Gross domestic savings account for 47% of China’s GDP compared to just 17% for the United States. A rebound in consumption could be bullish for Honda’s automotive and motorcycle sales in China and neighboring countries like Vietnam.

The Valuation Is Still Favorable

I’ve been bullish on Honda since I first covered it in January of 2023. Since then, the stock has surged 38%, all while paying a nice dividend. I’ve since taken profits, but with the recent pullback, I think Honda stock is still cheap. In fact, I think I grossly understated Honda’s profitability potential in the past.

Honda averaged a 3.1% return on assets over the past 15 years (from 2010 to 2024). If we apply that to the company’s total assets today, we can conclude that Honda’s normalized earnings power is about $6.1 billion, giving it a normalized P/E ratio of just 8.4x based on its current market cap.

While Honda may be over-earning in a strong North American market, it may simultaneously be under-earning in Asia. Auto sales are cyclical, so if there’s a recession, Honda’s earnings could temporarily fall.

With auto companies, I’ve had the most success buying strong manufacturers below their tangible book value, which protects my downside. Honda currently trades at 0.65x its tangible book value. In comparison, Toyota (NYSE:TM), Stellantis (NYSE:STLA), and Ford (NYSE:F) all trade above 1x their tangible book value. Perhaps if Honda can engage in some cost-cutting efforts or continue its pace of share buybacks, its multiple will rerate higher. At this point, anything positive on the upside, such as a boom in emerging Asia, just adds excess returns.

Honda’s Hybrids May be the Future

I think hybrids have a strong value proposition. They are more versatile than pure EVs, which come with range anxiety and make long road trips difficult with lagging and slow charging infrastructure in many regions.

Using data from Edmunds, Aparna Narayanan of Investor’s Business Daily recently wrote the following: “The total market share of conventional hybrid cars and plug-in hybrids grew to 9.1% in 2023. The EV share rose to 6.9%. Meanwhile, traditional vehicles with internal combustion engines fell to 84%. She also said, “In 2023, hybrid and EV sales in the U.S. each crossed 1 million for the first time. Hybrid sales rose 65% vs. a 46% gain for EV sales.”

In other words, EVs and ICE vehicles are losing share to hybrids. This benefits Honda, which is a leader in the hybrid space. In fact, over the past year, Honda’s net income grew at a faster pace than Tesla’s.

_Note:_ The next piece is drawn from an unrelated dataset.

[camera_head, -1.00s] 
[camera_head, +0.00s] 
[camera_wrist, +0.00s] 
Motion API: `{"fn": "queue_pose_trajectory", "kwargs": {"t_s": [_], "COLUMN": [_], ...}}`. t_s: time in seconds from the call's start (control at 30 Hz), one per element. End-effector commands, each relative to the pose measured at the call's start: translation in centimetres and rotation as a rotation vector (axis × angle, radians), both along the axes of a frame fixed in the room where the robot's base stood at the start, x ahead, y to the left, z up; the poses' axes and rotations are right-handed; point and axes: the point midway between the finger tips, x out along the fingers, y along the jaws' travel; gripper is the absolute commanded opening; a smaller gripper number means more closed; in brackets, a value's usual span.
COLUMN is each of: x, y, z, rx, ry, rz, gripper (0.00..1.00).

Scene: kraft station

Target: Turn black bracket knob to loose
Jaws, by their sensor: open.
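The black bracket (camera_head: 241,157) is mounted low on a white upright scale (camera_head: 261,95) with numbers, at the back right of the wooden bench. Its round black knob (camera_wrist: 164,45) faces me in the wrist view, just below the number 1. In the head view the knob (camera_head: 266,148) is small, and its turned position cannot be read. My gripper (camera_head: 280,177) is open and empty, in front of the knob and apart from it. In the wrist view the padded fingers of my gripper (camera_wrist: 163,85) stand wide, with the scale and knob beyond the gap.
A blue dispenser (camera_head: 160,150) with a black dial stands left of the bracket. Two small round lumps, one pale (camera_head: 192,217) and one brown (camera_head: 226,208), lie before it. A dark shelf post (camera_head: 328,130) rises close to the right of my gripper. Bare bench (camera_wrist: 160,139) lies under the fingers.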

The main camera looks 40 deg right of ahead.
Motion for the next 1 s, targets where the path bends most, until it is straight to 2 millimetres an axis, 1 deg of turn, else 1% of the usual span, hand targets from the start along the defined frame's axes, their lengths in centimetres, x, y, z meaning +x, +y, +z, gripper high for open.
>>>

Is HMC Stock a Buy, According to Analysts?

Currently, all three analysts covering HMC give it a buy rating. In the below image from TipRanks, you can see how analyst recommendations have changed over the years. In HMC’s case, analysts have become notably more bullish over the past three years.

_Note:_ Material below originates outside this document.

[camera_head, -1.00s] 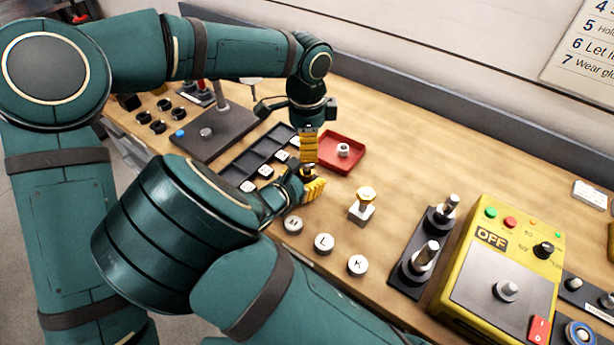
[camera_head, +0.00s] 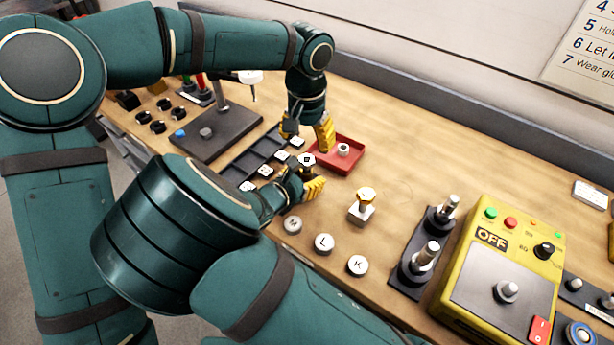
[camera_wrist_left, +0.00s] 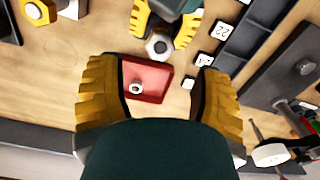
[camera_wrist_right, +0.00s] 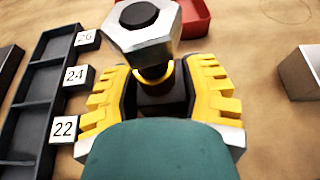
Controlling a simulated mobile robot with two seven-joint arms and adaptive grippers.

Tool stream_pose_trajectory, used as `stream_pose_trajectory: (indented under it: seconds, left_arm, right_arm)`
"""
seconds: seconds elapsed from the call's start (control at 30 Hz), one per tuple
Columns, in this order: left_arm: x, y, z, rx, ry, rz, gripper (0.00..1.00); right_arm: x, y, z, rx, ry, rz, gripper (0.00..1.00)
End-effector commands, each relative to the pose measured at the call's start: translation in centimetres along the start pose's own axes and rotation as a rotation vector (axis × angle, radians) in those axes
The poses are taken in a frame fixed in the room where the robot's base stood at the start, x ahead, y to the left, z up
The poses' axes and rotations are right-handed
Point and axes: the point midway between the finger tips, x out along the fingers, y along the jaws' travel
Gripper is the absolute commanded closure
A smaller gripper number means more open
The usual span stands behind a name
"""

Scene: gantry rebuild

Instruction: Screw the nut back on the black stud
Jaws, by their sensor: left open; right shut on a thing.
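A large silver hex nut (camera_head: 307,159) sits at the top of the black stud (camera_wrist_right: 139,14), whose dark end shows in the nut's centre in the right wrist view. A brass-coloured collar (camera_wrist_right: 167,75) shows under the nut. My right gripper (camera_head: 303,180) is shut on the black stud's dark lower part, holding it upright above the table. My left gripper (camera_head: 308,137) is open and empty, just behind and above the nut, apart from it. In the left wrist view the nut (camera_wrist_left: 159,45) lies beyond the open fingers. How far it is threaded I cannot tell.
A red tray (camera_head: 325,164) holding a small silver nut (camera_head: 343,149) lies behind the grippers. A black compartment rack (camera_head: 232,174) with numbered tags is to the left.

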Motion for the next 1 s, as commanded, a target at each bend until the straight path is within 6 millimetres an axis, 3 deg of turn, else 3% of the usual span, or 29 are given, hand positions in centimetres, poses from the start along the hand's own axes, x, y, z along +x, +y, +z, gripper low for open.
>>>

The Bottom Line on HMC Stock

Honda’s net income grew faster than Tesla’s over the past year on the back of hybrid vehicles gaining share against ICE and EVs. Honda may be slightly over-earning and cyclical, but its stock is still cheap on normalized earnings and a price-to-tangible book basis. Moreover, I expect that Honda’s performance won’t be too adversely affected by a weakening Japanese Yen and may benefit as China rebounds and emerging Asia booms.